Education conference advocates Indigenous control of First Nations education
- Fraser Needham | March 04, 2014
Sturgeon Lake Central School Principal Pauline McKay says she couldn't understand why her son was failing high school math during the regular school year but was able to pass the course at summer school.
"I go, 'Son, you did this in a month. How come you couldn't do it in six months?' And he said, 'Mom, because I only had one subject and the teacher was right there whenever I got stuck and was ready to help me and got me through it.'"
This led the educator to spearhead a program, which is now in place at a handful of Saskatchewan schools, that teaches a number of courses strictly in one-month block intensive formats.
McKay was just one of many educators who ran workshops at the 10th Annual Western First Nations Education Administrators Conference at Teachers' Credit Union Place in Saskatoon Feb. 25-27. The conference brought in about 2,000 educators to discuss various methods on how to achieve improved educational outcomes for Aboriginal students.
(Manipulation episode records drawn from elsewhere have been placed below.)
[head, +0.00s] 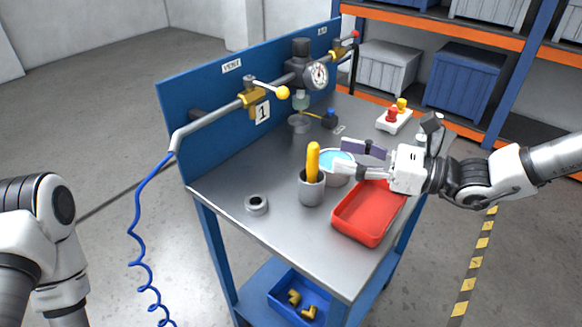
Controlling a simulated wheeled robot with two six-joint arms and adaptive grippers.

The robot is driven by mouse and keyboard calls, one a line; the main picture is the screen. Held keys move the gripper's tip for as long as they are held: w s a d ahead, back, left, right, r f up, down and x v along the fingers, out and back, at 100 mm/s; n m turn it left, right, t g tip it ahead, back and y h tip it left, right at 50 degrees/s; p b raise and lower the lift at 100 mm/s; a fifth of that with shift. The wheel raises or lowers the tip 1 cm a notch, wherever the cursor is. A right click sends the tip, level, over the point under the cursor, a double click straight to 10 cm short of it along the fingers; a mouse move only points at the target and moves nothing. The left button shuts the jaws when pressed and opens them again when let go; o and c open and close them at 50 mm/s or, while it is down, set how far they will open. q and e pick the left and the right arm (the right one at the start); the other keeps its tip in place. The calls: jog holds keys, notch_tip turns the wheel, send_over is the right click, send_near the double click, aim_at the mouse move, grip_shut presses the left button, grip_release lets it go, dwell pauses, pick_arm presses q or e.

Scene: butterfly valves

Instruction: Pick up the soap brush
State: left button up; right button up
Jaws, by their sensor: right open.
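The soap brush (313,160) shows as a thick yellow handle standing upright in a grey cup (312,189) on the steel bench. Its lower end is hidden inside the cup. My right gripper (340,158) is open, with its fingers pointing left toward the yellow handle. The fingertips are a little to the right of the handle, and nothing shows between them. A round container of light blue liquid (329,159) sits behind the cup, partly covered by the gripper. Only links of my left arm show at the left edge; its gripper is out of view.
A red tray (347,230) lies close below my right gripper. A grey ring (256,204) sits left of the cup. Along the blue back panel (215,90) run a pipe, a yellow-knobbed valve (283,92) and a gauge (319,76).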

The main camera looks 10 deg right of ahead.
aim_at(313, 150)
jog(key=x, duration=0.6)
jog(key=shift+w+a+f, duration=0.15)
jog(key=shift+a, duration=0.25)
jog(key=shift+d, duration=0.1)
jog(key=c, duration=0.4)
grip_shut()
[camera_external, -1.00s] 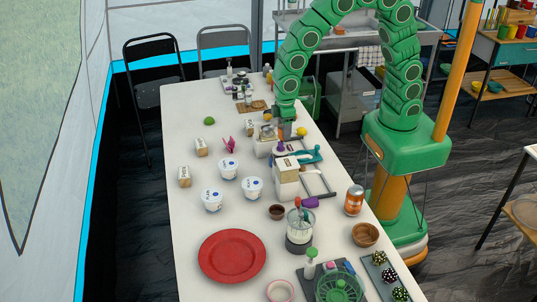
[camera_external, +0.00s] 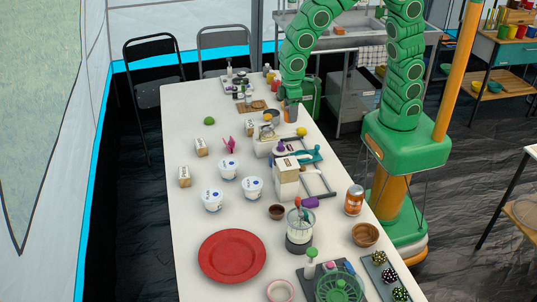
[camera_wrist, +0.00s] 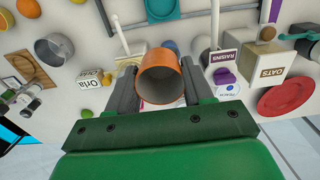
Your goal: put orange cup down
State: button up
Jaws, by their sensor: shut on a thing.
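The orange cup (camera_wrist: 160,78) is in the wrist view, between the two fingers of my gripper (camera_wrist: 160,88). Its open mouth faces the wrist camera and its inside looks grey and empty. The fingers are shut on its sides. The cup cannot be made out clearly there. I cannot tell the gap between cup and table.
A wooden board (camera_external: 252,106), a lemon (camera_external: 301,131) and a glass-topped machine (camera_external: 266,138) are near my gripper. The table's left side has free room.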

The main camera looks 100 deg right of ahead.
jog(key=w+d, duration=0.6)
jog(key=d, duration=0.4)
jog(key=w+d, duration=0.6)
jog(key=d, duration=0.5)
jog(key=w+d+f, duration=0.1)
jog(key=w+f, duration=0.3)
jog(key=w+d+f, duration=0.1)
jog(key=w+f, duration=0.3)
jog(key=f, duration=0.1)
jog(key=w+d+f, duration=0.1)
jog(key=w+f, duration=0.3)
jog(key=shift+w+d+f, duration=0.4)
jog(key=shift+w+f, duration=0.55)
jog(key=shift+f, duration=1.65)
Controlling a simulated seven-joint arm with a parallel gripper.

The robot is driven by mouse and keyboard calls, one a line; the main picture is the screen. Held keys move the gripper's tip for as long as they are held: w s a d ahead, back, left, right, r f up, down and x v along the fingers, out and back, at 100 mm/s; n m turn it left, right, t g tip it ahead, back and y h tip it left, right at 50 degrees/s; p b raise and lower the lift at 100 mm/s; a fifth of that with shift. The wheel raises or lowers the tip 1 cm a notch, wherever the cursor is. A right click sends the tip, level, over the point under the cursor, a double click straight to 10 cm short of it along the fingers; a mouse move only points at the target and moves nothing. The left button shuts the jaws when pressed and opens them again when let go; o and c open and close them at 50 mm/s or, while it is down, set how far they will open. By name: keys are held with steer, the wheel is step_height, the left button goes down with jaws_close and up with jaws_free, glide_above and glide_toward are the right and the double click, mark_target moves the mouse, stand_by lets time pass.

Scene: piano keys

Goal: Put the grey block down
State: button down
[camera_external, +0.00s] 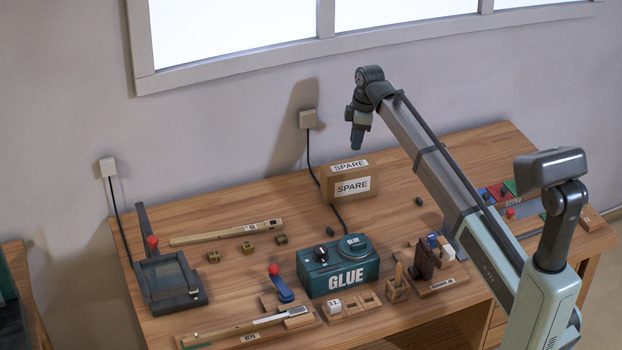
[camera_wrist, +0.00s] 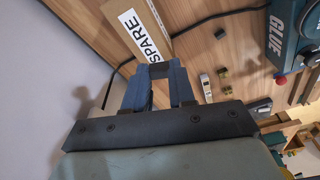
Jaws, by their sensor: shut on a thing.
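My gripper (camera_external: 357,140) hangs high above the back of the desk, above and slightly right of the cardboard SPARE box. In the wrist view my gripper (camera_wrist: 160,72) has its blue fingers closed on a small dark grey block (camera_wrist: 159,70) at their tips. The block is clear of the desk. In the external view it is too small to make out at the fingertips. Other small dark grey blocks lie on the desk, one in front of the SPARE box (camera_external: 331,231) and one to its right (camera_external: 418,202).
The SPARE box (camera_external: 348,185) stands at the back by a black cable. A green GLUE machine (camera_external: 340,270) stands in front of it. Several small brass-brown blocks (camera_external: 247,246) and a long wooden key (camera_external: 225,233) lie to the left. Bare desk (camera_external: 400,170) lies right of the box.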

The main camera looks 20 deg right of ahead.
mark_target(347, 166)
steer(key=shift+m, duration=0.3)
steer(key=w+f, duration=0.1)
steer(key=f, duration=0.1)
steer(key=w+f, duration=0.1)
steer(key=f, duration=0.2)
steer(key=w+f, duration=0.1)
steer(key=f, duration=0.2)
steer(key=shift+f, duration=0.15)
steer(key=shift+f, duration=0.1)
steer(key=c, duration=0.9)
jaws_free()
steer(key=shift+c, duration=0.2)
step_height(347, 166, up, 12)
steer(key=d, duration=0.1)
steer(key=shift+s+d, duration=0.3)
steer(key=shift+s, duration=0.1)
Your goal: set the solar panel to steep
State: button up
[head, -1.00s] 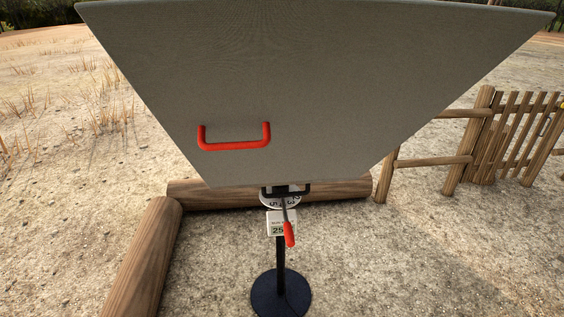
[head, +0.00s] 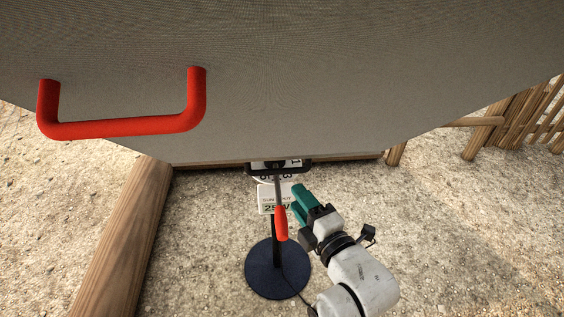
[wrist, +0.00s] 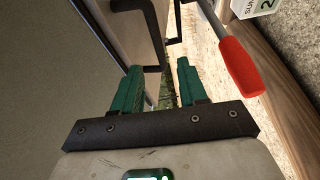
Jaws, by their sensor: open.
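The solar panel (head: 300,90) shows its large grey back across the top of the head view, with a red U-shaped handle (head: 120,126) at left. Below its lower edge, a thin lever with a red grip (head: 281,223) hangs down in front of a stand with a round dark base (head: 277,268). A white dial (head: 290,164) and a white sign (head: 268,199) are partly hidden there. My gripper (head: 299,200) is open and empty, just right of the lever. In the wrist view the red grip (wrist: 242,66) lies right of my green fingers (wrist: 160,88), not between them.
Logs (head: 130,230) lie on the ground at left and behind the stand. A wooden fence (head: 520,120) stands at the right. The sandy ground at right front is clear. The panel overhangs close above my gripper.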

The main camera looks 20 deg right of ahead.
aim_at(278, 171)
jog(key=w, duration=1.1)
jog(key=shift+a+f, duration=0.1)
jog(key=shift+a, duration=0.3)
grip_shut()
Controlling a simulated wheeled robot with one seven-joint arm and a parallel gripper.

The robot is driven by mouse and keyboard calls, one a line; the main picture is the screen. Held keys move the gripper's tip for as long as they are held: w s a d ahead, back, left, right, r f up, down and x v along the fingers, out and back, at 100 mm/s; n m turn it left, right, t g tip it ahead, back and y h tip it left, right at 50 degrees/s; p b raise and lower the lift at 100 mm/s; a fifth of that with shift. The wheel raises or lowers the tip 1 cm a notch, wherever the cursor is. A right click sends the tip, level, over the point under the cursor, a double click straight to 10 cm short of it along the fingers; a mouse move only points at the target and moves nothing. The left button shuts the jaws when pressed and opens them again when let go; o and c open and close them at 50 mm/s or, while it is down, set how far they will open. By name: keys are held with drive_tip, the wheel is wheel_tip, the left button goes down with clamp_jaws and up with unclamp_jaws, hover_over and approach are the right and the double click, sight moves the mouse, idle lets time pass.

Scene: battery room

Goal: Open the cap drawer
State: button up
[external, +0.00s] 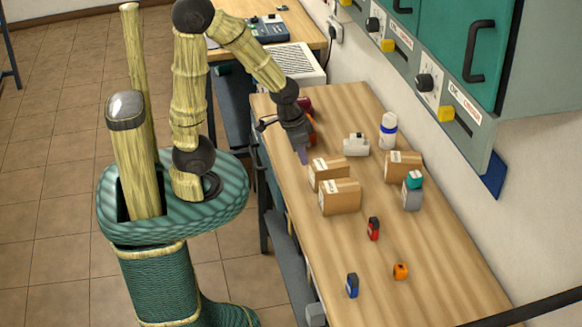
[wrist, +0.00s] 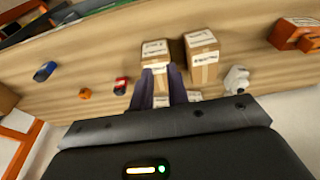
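My gripper (external: 303,156) is above the workbench near its left edge, beside the cardboard boxes and pointing down. In the wrist view its two purple fingers (wrist: 162,80) stand apart with nothing held between them; boxes show beyond them. Grey-blue fronts (external: 287,247) show below the bench's left edge in the external view, partly hidden by the steep angle and my arm. I cannot tell which of them is the cap drawer. My gripper is not touching any of these fronts.
Cardboard boxes (external: 340,197) stand on the bench (external: 440,285) near my gripper. A white bottle (external: 388,131), a white device (external: 356,145) and small red (external: 373,229), blue (external: 352,285) and orange (external: 400,271) items stand there too. Wall cabinets (external: 460,60) overhang the back.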

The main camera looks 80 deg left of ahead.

A mid-conference banquet also raised about $8,500 for a group that advocates on behalf of missing and murdered Aboriginal women. It was hosted by the Federation of Saskatchewan Indian Nations and the Prince Albert Grand Council.
FSIN Vice-Chief Bobby Cameron says the forum allows educators to share ideas on what works and what doesn't.
"After the three-day conference is over that they can go back home and say, 'Here's a new initiative that I'm going to bring into our classroom, it's working over here so let's give it a shot,'" he says.
University of Saskatchewan college of education instructor Irene Oakes ran a seminar called "Deficit versus Agentic Thinking." Oakes and a group of Saskatchewan educators recently traveled to New Zealand to study some of the innovative techniques teachers in this country are using to teach Maori students.
She says teachers need to really try and engage their students using agentic or positive thinking as opposed to deficit or negative thinking of what can't be done. Oakes adds Aboriginal cultural heritage makes up a big part of the curriculum in New Zealand.
"They don't leave their culture at the door, they don't leave their language at the door, they celebrate it," she says. "The teachers learn the language, I heard teachers and principals actually talk and they didn't just say a few little phrases like that a lot of us in Saskatchewan will say."
The Saskatchewan educators are now conducting a research study which tests what they learned in New Zealand at six provincial schools.
Saskatchewan Treaty Commissioner George Lafond, who was one of the conferences keynote speakers, says it is also provides important feedback on some of the challenges teachers face in providing treaty education.
"We need to articulate very clearly where we are on the issue of rights but more importantly, the people who are actually in the schools every day," he says. "We need to hear from them what are the opportunities but also threats they may face regarding funds and regarding school ratios, teacher ratios, teacher salaries."
FSIN Senator Sol Sanderson, another keynote speaker, says improving Indigenous education starts with First Nations people taking as much control as they can of their own educational systems.
"The first thing is to take full control, without that you have nothing," he says. "So, to do that, they need to restructure, implement inherent treaty rights to education under First Nations law and jurisdiction, not provincial jurisdiction," he says.
Next year's conference will be held in Manitoba.